DIRECTIONS: Review the listing and copy each line that holds the word "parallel".

========================================================================

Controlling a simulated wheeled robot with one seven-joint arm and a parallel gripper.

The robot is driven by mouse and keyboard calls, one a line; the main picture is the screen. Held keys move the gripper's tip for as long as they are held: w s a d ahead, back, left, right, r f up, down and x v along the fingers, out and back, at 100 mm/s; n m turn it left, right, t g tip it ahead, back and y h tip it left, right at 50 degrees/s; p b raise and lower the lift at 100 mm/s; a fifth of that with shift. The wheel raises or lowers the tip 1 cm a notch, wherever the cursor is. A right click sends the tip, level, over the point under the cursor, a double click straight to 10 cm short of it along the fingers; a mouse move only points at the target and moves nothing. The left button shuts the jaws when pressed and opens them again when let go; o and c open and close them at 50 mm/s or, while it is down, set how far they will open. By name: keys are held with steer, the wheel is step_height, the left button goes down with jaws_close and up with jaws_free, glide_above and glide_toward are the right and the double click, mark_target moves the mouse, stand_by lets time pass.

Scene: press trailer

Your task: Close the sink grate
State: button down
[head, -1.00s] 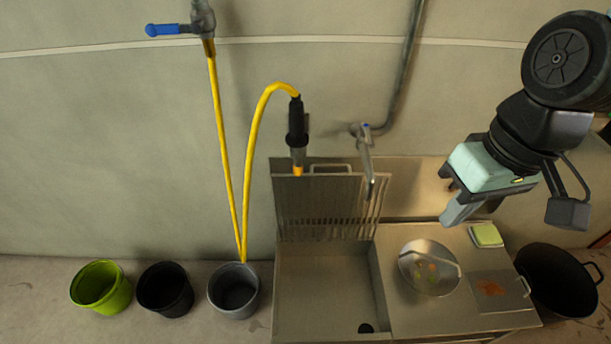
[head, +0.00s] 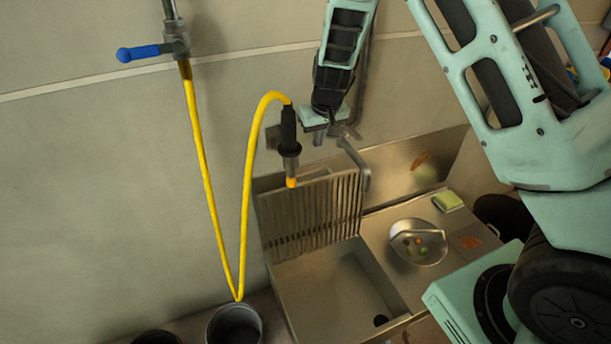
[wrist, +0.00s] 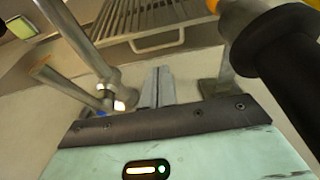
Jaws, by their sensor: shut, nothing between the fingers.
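The slatted metal sink grate (head: 312,212) stands raised, leaning back at the rear of the sink (head: 335,290), whose basin is uncovered. In the wrist view the grate (wrist: 135,18) shows at the top, with its loop handle (wrist: 158,44) at the near edge. My gripper (head: 322,138) is near the wall, behind and above the grate, between the sprayer and the tap. In the wrist view its fingers (wrist: 157,80) are together and empty, pointing towards the handle with a gap between.
The black sprayer (head: 289,140) on its yellow hose (head: 203,180) hangs close to the left of my gripper. The tap (head: 355,160) is close on the right. A bowl (head: 418,250) and a sponge (head: 447,201) lie on the right counter. A bucket (head: 232,325) stands at left.

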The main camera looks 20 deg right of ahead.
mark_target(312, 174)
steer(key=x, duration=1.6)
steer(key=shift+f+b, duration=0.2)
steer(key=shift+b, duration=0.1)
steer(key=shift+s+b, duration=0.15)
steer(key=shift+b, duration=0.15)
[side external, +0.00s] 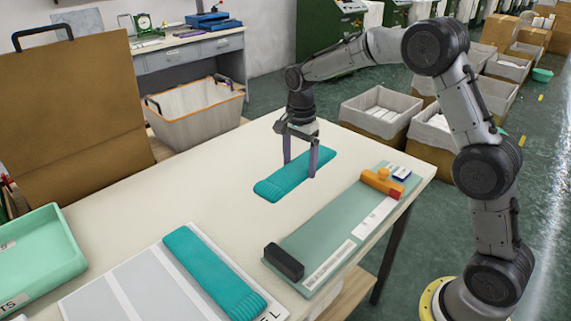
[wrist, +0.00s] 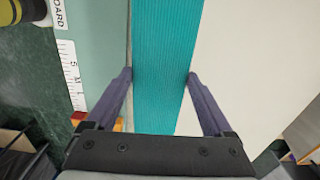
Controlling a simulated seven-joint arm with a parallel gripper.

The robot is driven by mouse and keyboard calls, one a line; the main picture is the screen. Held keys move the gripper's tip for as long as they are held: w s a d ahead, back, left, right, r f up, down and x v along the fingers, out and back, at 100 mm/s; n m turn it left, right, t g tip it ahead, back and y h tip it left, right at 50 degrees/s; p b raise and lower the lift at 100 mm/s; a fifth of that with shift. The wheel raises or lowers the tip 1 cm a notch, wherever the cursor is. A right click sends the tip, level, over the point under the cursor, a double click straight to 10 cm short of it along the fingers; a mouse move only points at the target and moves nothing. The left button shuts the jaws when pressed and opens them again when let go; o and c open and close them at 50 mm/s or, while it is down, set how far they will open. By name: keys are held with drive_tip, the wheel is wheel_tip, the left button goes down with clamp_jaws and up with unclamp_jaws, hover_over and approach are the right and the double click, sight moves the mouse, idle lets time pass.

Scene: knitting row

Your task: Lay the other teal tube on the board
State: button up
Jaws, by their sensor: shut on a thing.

========================================================================

EXERCISE SOLUTION:
Controlling a simulated wheeled robot with one seven-joint arm and a parallel gripper.
Controlling a simulated seven-joint arm with a parallel gripper.

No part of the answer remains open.